Taiwan begins clear-up in aftermath of tropical storm
Taiwanese authorities on Monday started clearing the damage from tropical storm Fung-Wong that pounded the island with torrential downpours and powerful winds over the weekend leaving one dead and four injured.
Taipei: Taiwanese authorities on Monday started clearing the damage from tropical storm Fung-Wong that pounded the island with torrential downpours and powerful winds over the weekend leaving one dead and four injured.
Fung-Wong scraped the north and south of Taiwan but did not make landfall as had previously been forecast, sparing the island from the full force of the storm.
The torrential rains that left residents knee deep in water Sunday had mostly subsided by Monday, leaving only limited damage in their wake.
The power supply to more than 70,000 homes was cut off and 90 mobile signal stations were damaged by fierce winds that lashed parts of the island.
The authorities said they expected to restore electricity and the telecommunication network in most areas by the end of Monday.

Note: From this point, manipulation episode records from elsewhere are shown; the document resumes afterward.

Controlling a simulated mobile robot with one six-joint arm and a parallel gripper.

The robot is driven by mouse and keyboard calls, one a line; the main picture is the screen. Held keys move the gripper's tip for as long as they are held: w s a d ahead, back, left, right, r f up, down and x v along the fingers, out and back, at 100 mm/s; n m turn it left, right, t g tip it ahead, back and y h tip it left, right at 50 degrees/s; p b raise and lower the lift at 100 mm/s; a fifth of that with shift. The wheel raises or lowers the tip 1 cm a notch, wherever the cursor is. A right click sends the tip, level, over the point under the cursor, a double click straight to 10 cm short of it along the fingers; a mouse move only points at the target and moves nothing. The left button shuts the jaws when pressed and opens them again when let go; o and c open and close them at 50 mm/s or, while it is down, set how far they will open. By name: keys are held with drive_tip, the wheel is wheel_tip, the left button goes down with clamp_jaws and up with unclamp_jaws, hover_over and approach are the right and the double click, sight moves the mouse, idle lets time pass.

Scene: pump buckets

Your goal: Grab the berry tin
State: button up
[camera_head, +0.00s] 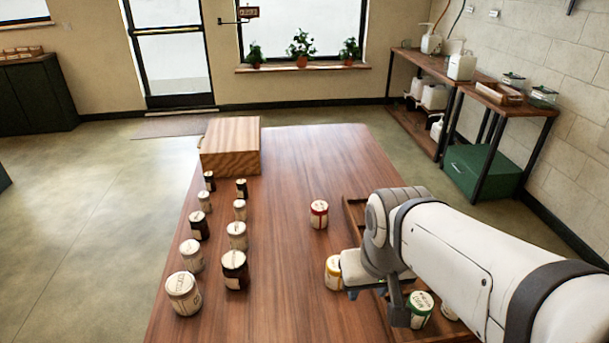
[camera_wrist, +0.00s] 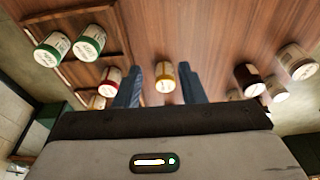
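My gripper (camera_wrist: 162,82) is open, with a gap to either side of a yellow-banded tin (camera_wrist: 165,77) that shows between its fingers in the wrist view. That yellow tin (camera_head: 333,272) stands upright on the table, close beside my gripper (camera_head: 352,290) in the head view. A red-banded tin (camera_head: 319,214) stands alone on the table farther back. Another red-banded tin (camera_wrist: 108,80) shows left of the fingers in the wrist view, by the tray. The labels are too small to read, so I cannot tell for certain which tin is berry.
A wooden tray (camera_head: 353,211) on the right holds green-banded tins (camera_wrist: 89,42), partly hidden by my arm. White and dark tins (camera_head: 183,293) stand in two rows on the left. A wooden box (camera_head: 230,146) is at the back. The table's middle is clear.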

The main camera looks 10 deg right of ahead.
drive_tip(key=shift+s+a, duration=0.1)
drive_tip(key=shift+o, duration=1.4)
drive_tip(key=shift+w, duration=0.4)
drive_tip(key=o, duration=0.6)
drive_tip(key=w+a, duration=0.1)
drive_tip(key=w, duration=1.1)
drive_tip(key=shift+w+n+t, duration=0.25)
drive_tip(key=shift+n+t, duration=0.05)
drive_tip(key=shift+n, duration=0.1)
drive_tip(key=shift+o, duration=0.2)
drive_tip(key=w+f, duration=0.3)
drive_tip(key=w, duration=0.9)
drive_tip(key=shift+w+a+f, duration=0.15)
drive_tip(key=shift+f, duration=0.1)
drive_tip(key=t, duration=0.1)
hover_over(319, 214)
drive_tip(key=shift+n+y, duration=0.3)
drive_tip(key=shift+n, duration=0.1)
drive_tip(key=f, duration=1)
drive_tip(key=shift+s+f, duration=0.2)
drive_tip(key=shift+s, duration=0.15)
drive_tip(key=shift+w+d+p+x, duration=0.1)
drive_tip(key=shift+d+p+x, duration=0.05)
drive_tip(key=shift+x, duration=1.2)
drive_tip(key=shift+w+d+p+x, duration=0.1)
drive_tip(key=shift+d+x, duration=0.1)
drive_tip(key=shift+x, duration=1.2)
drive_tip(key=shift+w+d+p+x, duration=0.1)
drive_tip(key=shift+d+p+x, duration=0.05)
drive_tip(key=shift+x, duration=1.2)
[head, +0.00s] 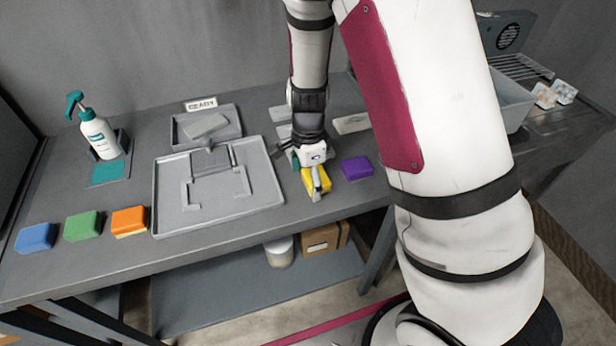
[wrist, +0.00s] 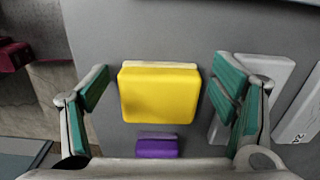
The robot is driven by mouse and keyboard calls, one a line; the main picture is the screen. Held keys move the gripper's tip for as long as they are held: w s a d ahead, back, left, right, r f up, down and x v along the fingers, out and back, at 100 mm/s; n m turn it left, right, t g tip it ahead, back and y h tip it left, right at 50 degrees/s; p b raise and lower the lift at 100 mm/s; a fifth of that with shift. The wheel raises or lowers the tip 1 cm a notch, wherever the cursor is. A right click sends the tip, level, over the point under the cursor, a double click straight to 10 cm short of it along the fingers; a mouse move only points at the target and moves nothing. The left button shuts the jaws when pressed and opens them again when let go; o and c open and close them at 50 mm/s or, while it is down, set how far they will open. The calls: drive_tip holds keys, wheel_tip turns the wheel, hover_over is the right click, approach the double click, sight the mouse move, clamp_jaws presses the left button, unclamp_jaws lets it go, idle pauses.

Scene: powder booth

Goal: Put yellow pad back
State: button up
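The yellow pad (head: 323,183) is near the front edge of the bench, just left of the purple pad (head: 356,168). My gripper (head: 314,176) is directly over the yellow pad and partly hides it in the head view. In the wrist view, the yellow pad (wrist: 158,95) lies between the two teal-padded fingers of my gripper (wrist: 162,82). A gap shows on each side, so the gripper is open around it. The purple pad (wrist: 157,147) shows smaller, partly hidden by the gripper body. I cannot tell whether the yellow pad touches the bench.
Blue (head: 35,237), green (head: 82,225) and orange (head: 129,220) pads line the front left. A large grey tray (head: 170,222) lies left of my gripper, with a smaller tray (head: 180,138) behind. A spray bottle (head: 98,137) stands at back left; a grey bin (head: 512,100) is at right.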

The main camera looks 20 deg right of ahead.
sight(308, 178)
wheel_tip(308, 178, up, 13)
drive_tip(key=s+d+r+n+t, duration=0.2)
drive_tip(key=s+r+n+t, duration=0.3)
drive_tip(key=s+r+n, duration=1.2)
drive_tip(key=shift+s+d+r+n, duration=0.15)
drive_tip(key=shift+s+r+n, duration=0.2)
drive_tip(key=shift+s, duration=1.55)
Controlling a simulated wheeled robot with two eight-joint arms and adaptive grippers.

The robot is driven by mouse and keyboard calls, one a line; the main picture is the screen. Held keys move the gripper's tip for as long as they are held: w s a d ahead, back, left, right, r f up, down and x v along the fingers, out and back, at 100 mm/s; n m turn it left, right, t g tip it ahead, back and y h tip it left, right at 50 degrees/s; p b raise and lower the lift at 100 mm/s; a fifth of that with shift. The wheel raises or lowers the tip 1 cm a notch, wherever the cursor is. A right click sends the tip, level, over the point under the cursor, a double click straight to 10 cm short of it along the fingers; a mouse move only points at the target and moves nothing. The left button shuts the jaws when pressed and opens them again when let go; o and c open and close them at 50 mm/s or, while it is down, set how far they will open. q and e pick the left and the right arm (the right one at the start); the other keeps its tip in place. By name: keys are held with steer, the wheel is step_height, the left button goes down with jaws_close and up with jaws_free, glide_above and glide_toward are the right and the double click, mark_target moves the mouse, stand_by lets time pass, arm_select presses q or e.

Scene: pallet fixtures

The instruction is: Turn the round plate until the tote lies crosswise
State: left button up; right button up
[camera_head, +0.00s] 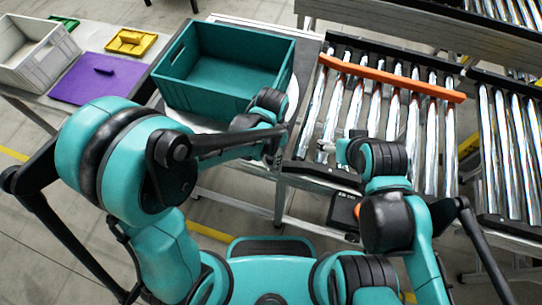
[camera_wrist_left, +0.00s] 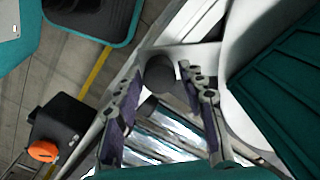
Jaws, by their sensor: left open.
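The teal tote (camera_head: 225,70) is empty and sits on the white round plate (camera_head: 293,97), its long sides running left to right, slightly skewed. My left gripper (camera_head: 274,155) is at the plate's near right edge, below the tote, partly hidden by its own wrist. In the left wrist view the left gripper (camera_wrist_left: 160,82) is open, with a dark round knob (camera_wrist_left: 159,73) between its fingertips. The knob stands by a white part beside the plate (camera_wrist_left: 236,110); whether the fingers touch it I cannot tell. My right gripper (camera_head: 325,148) hovers by the conveyor's near edge; its jaws are too small to judge.
A roller conveyor (camera_head: 402,125) with an orange bar (camera_head: 391,76) across it stands to the right of the plate. On the left, a table holds a grey bin (camera_head: 36,60), a purple panel (camera_head: 98,79) and a yellow piece (camera_head: 131,41).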

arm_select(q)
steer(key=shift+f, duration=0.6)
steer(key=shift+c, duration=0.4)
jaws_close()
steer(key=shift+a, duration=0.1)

The change of the storm`s forecast route was a relief to the anxious residents in the main southern city of Kaohsiung, which is still repairing its drainage system that was partially destroyed by a huge gas explosion that killed 30 people in July.
"We had stopped our rehabilitation work for two days to beef up the preparations against the storm, thank God, now it has gone without bringing too much rain," an official at the city government told AFP.
The authorities had evacuated more than 4,000 residents from mountainous areas prone to landslides and ordered 48,000 soldiers to be on stand-by.
Fung-Wong is the second storm to hit the island this year, following Typhoon Matmo in July.
A TransAsia Airways domestic flight crashed after an aborted landing during Matmo, killing 48 people on board while 10 passengers survived.
In the Philippines, Fung-Wong claimed 10 lives, with roof-high floods forcing 83,000 people from their homes, after heavy rains paralysed the capital Manila and nearby regions.